Whilst the Model 2015 could be had only in maroon Bakelite (what Philips for trademark reasons called Philite) the two larger models could be had in brown, buff, maroon, and marbled colours. This Model 2003 has glorious gold patterning, resulting from the inclusion in the Bakelite mix of brass powder.

Although without a cabinet, the Model 2003 weighs a hefty seven pounds, partly due to the cast iron foot upon which it stands. The heaviest version though was Philips of Sydney's 1929 promotional Big Bill, a Ford Model A truck made to look like it carried a giant pancake, but actually packing a 500w public address system. Production of pancake loudspeakers continued at Eindhoven until 1930.

08 May 2014

Edgbaston Bunker

Below the garden of what was originally an Edwardian family residence in sedate Meadow Road, Edgbaston, Birmingham, lies a Cold War bunker. Constructed in 1954 to be used by up to 80 civil defence bureaucrats in the event of nuclear war, the extensive facility is a single-storey structure in concrete, with steps down from one entrance (top) and up to two fire exits (below).

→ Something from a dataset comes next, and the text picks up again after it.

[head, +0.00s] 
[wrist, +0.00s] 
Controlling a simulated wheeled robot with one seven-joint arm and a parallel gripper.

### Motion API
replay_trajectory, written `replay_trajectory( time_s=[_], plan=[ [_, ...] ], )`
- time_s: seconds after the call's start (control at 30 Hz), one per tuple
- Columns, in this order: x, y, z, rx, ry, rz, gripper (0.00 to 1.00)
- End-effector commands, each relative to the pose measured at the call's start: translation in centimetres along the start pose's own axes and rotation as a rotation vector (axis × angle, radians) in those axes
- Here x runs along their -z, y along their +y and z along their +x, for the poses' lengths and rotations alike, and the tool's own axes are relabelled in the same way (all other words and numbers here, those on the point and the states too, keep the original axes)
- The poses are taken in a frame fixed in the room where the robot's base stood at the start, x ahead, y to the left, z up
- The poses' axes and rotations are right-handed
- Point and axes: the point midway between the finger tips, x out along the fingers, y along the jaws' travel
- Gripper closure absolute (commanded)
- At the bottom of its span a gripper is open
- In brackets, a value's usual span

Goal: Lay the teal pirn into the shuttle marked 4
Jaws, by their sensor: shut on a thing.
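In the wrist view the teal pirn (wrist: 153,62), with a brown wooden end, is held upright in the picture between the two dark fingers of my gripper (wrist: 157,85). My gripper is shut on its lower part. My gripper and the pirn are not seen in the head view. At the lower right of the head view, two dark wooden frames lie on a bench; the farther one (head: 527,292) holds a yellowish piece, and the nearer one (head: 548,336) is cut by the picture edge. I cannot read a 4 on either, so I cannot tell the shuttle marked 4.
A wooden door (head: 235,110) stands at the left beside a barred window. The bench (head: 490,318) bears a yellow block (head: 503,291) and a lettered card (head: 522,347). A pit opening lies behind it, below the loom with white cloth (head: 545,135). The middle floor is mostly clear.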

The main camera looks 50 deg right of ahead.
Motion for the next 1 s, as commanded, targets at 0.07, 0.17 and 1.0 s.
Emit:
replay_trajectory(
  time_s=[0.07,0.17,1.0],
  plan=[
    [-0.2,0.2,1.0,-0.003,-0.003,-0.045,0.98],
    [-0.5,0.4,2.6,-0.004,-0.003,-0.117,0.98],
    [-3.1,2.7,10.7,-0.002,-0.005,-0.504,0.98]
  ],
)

The bunker could produce its own power, using diesel engines and generating sets, and had its own store of water. Never used for its intended purpose, in 1956 the space provided temporary shelter to refugees who had fled the Hungarian Uprising.

The mansion and surrounding land, including the bunker, was sold by Sandwell Metropolitan Council, for the West Midlands Fire and Civil Defence Authority, in 1990. The council made it a rather insane condition of the sale that, if nuclear war had not broken out by 2003, the bunker was to be demolished. It's still there.

At points during the 1990s the bunker was reportedly used for raves. It was at some juncture converted by the owners into a social club, complete with bar (above), pool table, band practice room, and skittles alley, originally the main corridor (below).

The naivety of those 'preparing' for nuclear war is illustrated by the fact that the bunker lies downhill from a large reservoir, damage to which would have flooded the secure site. Ironically, it was fire, in the form of arson, that ultimately did for something that would supposedly survive a nuclear attack.